• _Your instructions_
Please quote exactly the lines below from the line containing "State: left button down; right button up" to the line containing "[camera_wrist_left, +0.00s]", both lines included, and nothing else.
════════════════
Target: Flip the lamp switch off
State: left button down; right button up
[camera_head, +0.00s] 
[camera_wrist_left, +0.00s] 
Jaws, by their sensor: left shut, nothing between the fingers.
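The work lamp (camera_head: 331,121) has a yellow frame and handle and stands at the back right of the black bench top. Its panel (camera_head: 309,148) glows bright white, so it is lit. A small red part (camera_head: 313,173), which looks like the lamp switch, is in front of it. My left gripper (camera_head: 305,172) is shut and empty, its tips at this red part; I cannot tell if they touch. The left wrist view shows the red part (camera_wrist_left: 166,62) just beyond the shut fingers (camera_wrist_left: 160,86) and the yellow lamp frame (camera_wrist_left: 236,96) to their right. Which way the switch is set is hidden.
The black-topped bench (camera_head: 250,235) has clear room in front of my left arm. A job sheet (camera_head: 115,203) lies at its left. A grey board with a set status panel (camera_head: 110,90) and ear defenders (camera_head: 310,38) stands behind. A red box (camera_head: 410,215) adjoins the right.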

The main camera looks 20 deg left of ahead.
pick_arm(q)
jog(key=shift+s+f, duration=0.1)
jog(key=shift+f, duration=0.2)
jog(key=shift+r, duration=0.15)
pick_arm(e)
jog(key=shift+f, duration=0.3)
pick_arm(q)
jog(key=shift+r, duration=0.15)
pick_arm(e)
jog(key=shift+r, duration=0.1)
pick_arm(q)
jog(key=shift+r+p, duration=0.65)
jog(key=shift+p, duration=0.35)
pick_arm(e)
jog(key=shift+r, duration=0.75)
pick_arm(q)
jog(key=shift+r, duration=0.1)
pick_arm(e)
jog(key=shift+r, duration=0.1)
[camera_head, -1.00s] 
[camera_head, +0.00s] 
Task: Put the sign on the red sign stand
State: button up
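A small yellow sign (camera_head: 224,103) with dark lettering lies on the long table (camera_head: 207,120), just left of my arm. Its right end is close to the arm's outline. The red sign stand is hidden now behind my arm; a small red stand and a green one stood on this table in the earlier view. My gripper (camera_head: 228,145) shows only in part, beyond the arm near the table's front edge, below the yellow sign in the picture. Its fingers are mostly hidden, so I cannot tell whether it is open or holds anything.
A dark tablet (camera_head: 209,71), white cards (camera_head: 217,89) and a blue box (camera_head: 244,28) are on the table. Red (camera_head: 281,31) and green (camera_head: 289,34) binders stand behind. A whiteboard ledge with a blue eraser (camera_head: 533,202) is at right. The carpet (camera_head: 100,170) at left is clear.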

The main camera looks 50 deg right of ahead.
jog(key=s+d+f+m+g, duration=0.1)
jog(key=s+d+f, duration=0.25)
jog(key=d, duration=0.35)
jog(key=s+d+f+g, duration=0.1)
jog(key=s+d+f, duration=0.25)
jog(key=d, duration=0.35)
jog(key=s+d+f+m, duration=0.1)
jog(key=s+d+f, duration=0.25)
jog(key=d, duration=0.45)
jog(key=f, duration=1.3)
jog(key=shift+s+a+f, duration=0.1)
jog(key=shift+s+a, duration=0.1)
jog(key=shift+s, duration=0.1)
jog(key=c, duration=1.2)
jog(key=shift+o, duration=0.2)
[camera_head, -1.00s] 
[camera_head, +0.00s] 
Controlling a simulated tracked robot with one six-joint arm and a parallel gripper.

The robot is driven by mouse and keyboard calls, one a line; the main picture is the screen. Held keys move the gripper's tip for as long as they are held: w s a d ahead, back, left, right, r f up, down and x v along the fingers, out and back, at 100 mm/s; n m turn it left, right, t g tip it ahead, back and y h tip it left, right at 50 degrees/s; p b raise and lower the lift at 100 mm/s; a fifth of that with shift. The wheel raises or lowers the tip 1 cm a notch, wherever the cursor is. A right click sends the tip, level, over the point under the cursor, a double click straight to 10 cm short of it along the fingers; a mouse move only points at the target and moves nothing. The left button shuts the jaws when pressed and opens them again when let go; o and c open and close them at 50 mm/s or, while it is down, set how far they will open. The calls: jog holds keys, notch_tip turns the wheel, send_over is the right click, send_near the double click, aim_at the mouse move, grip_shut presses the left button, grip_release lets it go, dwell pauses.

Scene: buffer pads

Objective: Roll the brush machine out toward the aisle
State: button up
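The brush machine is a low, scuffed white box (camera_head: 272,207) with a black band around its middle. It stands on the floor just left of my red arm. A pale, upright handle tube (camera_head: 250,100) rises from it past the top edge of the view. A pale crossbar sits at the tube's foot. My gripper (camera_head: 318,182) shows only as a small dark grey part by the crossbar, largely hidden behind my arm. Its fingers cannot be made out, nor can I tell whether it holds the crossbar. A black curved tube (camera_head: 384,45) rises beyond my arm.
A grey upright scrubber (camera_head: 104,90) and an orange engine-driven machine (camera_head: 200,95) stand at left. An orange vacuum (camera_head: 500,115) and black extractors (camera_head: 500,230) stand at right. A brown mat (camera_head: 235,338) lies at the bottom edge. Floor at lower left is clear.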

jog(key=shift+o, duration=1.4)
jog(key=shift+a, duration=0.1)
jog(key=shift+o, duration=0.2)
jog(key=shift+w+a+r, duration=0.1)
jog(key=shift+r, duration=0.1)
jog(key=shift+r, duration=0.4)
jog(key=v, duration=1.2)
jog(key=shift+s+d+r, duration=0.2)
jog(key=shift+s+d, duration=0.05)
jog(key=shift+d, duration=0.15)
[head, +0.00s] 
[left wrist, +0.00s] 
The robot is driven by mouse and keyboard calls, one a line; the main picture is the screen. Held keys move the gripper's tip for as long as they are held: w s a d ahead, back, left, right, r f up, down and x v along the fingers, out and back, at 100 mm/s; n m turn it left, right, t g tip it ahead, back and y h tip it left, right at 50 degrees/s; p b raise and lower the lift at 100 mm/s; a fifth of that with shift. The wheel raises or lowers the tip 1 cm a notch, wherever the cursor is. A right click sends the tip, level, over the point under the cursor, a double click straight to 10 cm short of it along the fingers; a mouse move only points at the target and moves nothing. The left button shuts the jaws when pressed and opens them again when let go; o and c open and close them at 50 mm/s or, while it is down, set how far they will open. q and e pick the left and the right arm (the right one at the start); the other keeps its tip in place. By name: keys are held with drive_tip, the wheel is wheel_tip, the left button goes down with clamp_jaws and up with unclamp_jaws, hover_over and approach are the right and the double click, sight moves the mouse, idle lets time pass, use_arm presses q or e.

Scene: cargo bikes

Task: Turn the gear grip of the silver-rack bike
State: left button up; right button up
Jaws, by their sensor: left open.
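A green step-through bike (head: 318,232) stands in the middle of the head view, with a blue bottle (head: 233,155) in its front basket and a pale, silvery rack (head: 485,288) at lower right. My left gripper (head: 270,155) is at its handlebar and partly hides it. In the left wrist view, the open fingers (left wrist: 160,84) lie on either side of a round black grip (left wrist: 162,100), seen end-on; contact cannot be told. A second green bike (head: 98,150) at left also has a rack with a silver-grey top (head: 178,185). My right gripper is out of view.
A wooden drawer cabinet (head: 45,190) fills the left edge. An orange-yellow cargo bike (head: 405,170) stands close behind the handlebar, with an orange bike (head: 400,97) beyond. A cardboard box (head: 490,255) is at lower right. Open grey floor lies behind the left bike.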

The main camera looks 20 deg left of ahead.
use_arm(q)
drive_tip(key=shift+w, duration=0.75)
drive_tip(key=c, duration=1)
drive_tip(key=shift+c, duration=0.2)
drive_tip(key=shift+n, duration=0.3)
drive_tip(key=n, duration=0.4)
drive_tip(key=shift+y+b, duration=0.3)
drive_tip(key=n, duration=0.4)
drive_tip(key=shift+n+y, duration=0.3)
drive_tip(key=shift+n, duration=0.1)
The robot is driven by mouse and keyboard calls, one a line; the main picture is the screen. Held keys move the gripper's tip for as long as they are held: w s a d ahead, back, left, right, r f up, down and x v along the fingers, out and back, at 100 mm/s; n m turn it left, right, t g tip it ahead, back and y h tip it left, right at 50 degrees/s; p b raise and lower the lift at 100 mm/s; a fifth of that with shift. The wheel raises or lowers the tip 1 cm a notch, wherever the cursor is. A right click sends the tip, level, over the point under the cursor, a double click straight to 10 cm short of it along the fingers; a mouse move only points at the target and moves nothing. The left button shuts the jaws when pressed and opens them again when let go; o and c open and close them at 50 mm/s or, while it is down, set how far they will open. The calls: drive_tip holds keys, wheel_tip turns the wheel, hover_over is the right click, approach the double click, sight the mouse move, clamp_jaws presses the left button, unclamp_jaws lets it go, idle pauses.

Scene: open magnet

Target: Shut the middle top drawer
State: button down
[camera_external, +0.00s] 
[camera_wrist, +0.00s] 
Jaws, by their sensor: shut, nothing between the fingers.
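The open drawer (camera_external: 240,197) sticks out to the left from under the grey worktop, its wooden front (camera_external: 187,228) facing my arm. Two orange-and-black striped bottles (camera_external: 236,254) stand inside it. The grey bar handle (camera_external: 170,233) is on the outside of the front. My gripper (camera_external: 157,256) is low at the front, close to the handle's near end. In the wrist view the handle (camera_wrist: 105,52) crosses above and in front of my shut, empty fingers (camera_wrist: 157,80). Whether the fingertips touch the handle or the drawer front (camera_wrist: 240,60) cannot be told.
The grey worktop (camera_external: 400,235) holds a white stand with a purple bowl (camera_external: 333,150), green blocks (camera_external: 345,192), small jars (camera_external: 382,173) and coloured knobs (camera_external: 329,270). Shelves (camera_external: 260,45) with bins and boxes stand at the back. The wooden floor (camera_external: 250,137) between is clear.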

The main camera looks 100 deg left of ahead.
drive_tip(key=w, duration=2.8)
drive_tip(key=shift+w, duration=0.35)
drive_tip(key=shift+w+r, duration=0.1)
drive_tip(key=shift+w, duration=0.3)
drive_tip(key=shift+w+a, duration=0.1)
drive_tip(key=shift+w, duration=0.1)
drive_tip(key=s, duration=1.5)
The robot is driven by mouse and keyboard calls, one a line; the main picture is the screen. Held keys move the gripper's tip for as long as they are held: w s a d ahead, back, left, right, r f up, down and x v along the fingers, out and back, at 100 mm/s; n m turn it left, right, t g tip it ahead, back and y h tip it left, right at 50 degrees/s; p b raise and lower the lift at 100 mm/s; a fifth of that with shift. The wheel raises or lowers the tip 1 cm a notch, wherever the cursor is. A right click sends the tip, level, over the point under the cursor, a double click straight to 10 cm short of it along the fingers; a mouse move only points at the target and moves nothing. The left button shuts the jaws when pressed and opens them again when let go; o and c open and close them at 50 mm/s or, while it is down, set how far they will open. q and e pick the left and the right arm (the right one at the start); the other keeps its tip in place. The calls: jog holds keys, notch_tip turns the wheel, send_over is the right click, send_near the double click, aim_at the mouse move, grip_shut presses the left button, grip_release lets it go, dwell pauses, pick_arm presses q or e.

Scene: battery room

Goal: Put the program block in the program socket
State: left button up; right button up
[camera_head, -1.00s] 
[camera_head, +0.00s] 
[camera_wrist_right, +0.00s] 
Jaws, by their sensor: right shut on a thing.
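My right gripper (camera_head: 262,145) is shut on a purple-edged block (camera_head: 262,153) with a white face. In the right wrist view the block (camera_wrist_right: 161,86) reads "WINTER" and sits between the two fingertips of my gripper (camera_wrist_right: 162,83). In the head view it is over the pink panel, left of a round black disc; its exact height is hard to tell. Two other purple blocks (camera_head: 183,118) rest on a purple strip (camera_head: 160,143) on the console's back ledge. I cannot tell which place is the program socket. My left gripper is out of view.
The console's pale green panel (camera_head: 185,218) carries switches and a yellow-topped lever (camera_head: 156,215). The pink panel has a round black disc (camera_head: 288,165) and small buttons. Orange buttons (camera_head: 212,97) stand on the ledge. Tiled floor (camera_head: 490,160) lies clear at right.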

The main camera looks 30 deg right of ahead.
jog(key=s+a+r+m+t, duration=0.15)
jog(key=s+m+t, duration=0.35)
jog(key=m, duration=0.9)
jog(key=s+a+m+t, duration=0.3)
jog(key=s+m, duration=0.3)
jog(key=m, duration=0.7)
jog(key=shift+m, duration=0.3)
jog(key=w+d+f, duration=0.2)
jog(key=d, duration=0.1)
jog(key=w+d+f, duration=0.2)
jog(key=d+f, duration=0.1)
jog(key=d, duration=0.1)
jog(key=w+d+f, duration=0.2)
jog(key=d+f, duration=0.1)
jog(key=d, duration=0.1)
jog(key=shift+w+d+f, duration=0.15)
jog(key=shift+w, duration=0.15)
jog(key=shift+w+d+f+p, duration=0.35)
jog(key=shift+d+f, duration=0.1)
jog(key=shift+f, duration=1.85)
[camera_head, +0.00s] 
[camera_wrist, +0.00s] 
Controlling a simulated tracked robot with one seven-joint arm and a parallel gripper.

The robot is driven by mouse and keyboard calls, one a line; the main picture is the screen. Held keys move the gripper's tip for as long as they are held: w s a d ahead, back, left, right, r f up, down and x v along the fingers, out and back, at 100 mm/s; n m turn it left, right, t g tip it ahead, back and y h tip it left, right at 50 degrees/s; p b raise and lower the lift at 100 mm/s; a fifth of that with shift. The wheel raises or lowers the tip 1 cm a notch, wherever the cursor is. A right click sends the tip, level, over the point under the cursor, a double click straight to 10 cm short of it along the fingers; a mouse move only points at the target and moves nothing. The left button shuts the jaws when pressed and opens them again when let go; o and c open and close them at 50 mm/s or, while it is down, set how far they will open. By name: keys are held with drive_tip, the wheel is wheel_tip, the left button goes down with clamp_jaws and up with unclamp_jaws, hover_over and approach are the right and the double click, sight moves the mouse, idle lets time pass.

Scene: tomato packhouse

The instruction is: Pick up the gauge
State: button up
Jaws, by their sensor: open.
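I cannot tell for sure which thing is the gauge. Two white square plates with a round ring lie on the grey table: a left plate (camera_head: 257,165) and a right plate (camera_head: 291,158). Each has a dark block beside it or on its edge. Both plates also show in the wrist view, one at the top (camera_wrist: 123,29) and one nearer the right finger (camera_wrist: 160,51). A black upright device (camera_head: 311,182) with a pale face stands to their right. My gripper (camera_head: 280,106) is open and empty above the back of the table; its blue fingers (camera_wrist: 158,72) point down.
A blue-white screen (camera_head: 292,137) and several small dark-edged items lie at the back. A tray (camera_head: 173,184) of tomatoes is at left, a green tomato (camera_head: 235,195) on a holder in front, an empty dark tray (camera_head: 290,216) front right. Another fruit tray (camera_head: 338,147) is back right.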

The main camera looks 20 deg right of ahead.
════════════════
• _Result for this exercise_
State: left button down; right button up
[camera_head, +0.00s] 
[camera_wrist_left, +0.00s] 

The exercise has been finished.